Paulus, de man die erop stond dat een mens Jezus kon volgen zonder zich aan alle Joodse wetten en gebruiken te moeten houden, is in de loop der eeuwen voor vele karretjes gespannen. Hij staat te boek als dogmatisch en misogyn. Maar klopt dat beeld eigenlijk wel, vraagt Karen Armstrong zich af in haar boek ‘Paulus, onze liefste vijand’.
Armstrong kiest een strakke historische invalshoek, zich baserend op de zeven brieven die daadwerkelijk aan Paulus toe te schrijven zijn (1 Tessalonicenzen, Galaten, 1 en 2 Korintiërs, Filippenzen, Filemon en Romeinen). De andere boeken zijn door latere auteurs uit bewondering aan hem toegedicht. Zelfs in die zeven authentieke boeken zitten rare passages die de indruk wekken latere toevoegingen te zijn, betoogt Armstrong, waarin ze overigens niet de enige is. Naar mate het christendom meer verspreid raakte, ontstond meer noodzaak om aan te sluiten bij de geldende mores, onder andere over de plaats van vrouwen in de samenleving.

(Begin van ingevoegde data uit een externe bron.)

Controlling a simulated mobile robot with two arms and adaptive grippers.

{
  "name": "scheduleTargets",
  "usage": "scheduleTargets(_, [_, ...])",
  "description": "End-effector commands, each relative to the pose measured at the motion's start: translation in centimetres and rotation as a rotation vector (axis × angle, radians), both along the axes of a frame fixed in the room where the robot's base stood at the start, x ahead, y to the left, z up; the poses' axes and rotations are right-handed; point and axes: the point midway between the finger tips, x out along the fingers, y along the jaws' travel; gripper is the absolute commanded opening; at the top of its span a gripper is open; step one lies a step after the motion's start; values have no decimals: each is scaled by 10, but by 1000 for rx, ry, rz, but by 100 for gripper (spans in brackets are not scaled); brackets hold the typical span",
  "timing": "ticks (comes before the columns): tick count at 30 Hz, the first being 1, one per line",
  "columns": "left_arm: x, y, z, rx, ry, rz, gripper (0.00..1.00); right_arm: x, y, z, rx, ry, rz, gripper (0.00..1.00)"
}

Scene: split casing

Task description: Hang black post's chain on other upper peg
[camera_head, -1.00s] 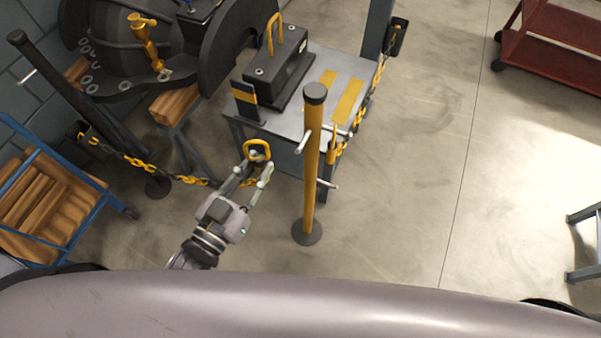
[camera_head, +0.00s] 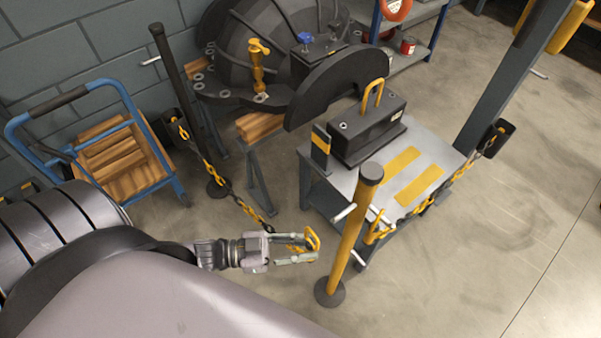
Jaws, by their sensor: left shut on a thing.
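The black post (camera_head: 184,95) stands at the left by the wall. Its black-and-yellow chain (camera_head: 222,180) droops from a dark holder to my left gripper (camera_head: 308,246). That gripper is shut on the chain's yellow end ring (camera_head: 313,238), just left of the yellow post (camera_head: 351,238) and apart from it. The yellow post stands upright with a black cap and pale pegs. An upper peg (camera_head: 343,212) sticks out to the left with nothing on it. Another chain (camera_head: 440,195) comes from the right, its yellow hook (camera_head: 377,232) at the post's right-hand peg. My right gripper is not in view.
A grey table (camera_head: 440,160) with a black block (camera_head: 368,130) stands right behind the yellow post. A large black casing (camera_head: 270,50) is at the back. A blue cart (camera_head: 110,90) holding wood stands left. Floor at lower right is clear.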

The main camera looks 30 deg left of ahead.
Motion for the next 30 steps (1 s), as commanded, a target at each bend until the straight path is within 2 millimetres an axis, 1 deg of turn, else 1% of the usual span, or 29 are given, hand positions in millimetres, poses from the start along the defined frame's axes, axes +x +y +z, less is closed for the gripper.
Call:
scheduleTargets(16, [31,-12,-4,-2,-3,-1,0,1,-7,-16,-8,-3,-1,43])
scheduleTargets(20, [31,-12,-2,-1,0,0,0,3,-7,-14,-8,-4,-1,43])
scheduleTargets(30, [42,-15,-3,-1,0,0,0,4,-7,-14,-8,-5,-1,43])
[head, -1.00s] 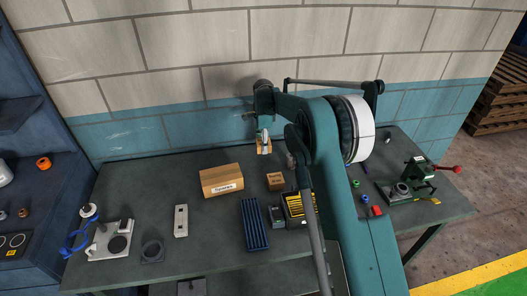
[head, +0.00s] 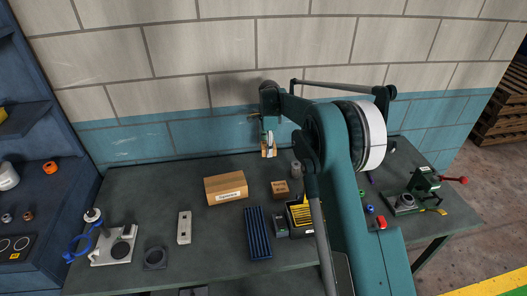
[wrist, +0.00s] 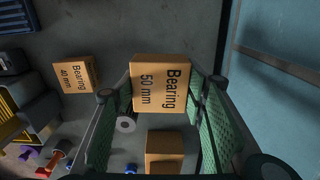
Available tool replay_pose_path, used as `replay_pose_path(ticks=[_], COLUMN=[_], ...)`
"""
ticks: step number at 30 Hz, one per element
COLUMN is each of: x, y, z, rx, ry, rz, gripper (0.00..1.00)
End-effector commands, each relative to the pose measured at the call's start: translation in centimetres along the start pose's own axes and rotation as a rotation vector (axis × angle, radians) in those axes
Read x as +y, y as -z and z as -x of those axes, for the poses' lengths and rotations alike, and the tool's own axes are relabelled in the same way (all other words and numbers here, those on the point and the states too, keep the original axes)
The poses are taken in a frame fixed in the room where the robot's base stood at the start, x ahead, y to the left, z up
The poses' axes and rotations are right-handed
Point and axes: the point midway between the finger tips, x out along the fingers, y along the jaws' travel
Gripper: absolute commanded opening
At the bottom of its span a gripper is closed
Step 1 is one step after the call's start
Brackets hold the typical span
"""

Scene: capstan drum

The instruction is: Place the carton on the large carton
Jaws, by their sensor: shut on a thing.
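My gripper (head: 268,148) is at the back of the bench near the wall. It is shut on a small brown carton (head: 264,154). In the wrist view this carton, marked Bearing 50 mm (wrist: 163,84), sits between the two green finger pads. I cannot tell whether it touches the bench. The large carton (head: 226,187), a long brown box with a white label, lies on the bench to the left and nearer than my gripper. Its top is bare. It does not show in the wrist view.
A Bearing 40 mm carton (head: 280,188) stands right of the large carton. Another brown carton (wrist: 165,148) is low in the wrist view. A grey cylinder (head: 297,168), blue tray (head: 257,232) and yellow-black bin (head: 301,214) are nearby.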

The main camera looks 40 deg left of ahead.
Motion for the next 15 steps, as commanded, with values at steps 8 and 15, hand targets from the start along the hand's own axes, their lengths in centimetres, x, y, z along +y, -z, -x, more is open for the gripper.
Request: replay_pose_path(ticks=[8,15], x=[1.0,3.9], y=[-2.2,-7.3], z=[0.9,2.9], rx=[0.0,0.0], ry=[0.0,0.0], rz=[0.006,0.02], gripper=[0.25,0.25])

Paulus zelf was een radicale gelijkheidsdenker. Zijn dopelingen waren niet langer Jood of Griek, slaaf of vrij, man of vrouw. Het was het antwoord op de onderdrukking door de Romeinen, een overheerser die onderworpen volken tot het bot uitperste en op tegenstand bij voorkeur reageerde met genocide. Jezus’ boodschap van sociale rechtvaardigheid viel in goede aarde. Dat hij aan het kruis stierf was een affront, ook voor Paulus, tot die op weg naar Damascus tot het inzicht kwam dat God juist daardoor liet weten zich te voegen aan de zijde van de verworpenen der aarde.